### [Stated problem]
Transcribe every line, keeping it exact.

### [Source records]
* begin *
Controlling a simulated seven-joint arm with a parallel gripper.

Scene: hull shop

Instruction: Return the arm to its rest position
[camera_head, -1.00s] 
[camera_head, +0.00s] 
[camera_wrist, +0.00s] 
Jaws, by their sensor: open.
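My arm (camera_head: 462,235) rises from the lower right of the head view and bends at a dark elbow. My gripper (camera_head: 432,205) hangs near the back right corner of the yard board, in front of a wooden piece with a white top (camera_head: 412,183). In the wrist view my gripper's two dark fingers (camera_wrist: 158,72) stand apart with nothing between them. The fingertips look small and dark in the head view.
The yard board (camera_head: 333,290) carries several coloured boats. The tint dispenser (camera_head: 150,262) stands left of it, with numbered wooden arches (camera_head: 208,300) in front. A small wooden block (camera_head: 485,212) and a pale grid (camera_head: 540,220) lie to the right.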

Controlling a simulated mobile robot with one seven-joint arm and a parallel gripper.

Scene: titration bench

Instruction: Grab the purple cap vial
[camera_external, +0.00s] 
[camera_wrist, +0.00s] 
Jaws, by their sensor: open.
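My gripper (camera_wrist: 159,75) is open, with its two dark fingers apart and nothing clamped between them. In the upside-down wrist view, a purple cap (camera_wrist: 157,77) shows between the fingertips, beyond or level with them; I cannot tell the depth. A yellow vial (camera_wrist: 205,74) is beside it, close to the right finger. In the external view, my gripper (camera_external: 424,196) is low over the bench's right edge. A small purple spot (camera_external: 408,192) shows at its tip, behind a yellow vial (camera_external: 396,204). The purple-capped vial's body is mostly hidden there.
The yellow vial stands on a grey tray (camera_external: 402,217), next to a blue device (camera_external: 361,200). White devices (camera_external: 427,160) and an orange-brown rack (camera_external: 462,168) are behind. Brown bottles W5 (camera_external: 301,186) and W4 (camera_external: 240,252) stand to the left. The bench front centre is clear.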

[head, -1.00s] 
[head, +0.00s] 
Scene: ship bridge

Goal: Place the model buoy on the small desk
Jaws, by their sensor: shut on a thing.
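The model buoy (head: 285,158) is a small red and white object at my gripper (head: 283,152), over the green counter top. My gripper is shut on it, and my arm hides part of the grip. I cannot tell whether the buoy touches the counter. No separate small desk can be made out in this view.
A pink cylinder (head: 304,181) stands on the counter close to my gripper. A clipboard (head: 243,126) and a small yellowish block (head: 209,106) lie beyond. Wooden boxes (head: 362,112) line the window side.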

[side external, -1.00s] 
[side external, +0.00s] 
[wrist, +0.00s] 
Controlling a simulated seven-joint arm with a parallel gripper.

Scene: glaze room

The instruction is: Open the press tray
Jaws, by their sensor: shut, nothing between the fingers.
* end *
### [Worked answer]
Controlling a simulated seven-joint arm with a parallel gripper.

Scene: hull shop

Instruction: Return the arm to its rest position
[camera_head, -1.00s] 
[camera_head, +0.00s] 
[camera_wrist, +0.00s] 
Jaws, by their sensor: open.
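My arm (camera_head: 462,235) rises from the lower right of the head view and bends at a dark elbow. My gripper (camera_head: 432,205) hangs near the back right corner of the yard board, in front of a wooden piece with a white top (camera_head: 412,183). In the wrist view my gripper's two dark fingers (camera_wrist: 158,72) stand apart with nothing between them. The fingertips look small and dark in the head view.
The yard board (camera_head: 333,290) carries several coloured boats. The tint dispenser (camera_head: 150,262) stands left of it, with numbered wooden arches (camera_head: 208,300) in front. A small wooden block (camera_head: 485,212) and a pale grid (camera_head: 540,220) lie to the right.

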Controlling a simulated mobile robot with one seven-joint arm and a parallel gripper.

Scene: titration bench

Instruction: Grab the purple cap vial
[camera_external, +0.00s] 
[camera_wrist, +0.00s] 
Jaws, by their sensor: open.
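My gripper (camera_wrist: 159,75) is open, with its two dark fingers apart and nothing clamped between them. In the upside-down wrist view, a purple cap (camera_wrist: 157,77) shows between the fingertips, beyond or level with them; I cannot tell the depth. A yellow vial (camera_wrist: 205,74) is beside it, close to the right finger. In the external view, my gripper (camera_external: 424,196) is low over the bench's right edge. A small purple spot (camera_external: 408,192) shows at its tip, behind a yellow vial (camera_external: 396,204). The purple-capped vial's body is mostly hidden there.
The yellow vial stands on a grey tray (camera_external: 402,217), next to a blue device (camera_external: 361,200). White devices (camera_external: 427,160) and an orange-brown rack (camera_external: 462,168) are behind. Brown bottles W5 (camera_external: 301,186) and W4 (camera_external: 240,252) stand to the left. The bench front centre is clear.

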[head, -1.00s] 
[head, +0.00s] 
Scene: ship bridge

Goal: Place the model buoy on the small desk
Jaws, by their sensor: shut on a thing.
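The model buoy (head: 285,158) is a small red and white object at my gripper (head: 283,152), over the green counter top. My gripper is shut on it, and my arm hides part of the grip. I cannot tell whether the buoy touches the counter. No separate small desk can be made out in this view.
A pink cylinder (head: 304,181) stands on the counter close to my gripper. A clipboard (head: 243,126) and a small yellowish block (head: 209,106) lie beyond. Wooden boxes (head: 362,112) line the window side.

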[side external, -1.00s] 
[side external, +0.00s] 
[wrist, +0.00s] 
Controlling a simulated seven-joint arm with a parallel gripper.

Scene: glaze room

The instruction is: Open the press tray
Jaws, by their sensor: shut, nothing between the fingers.

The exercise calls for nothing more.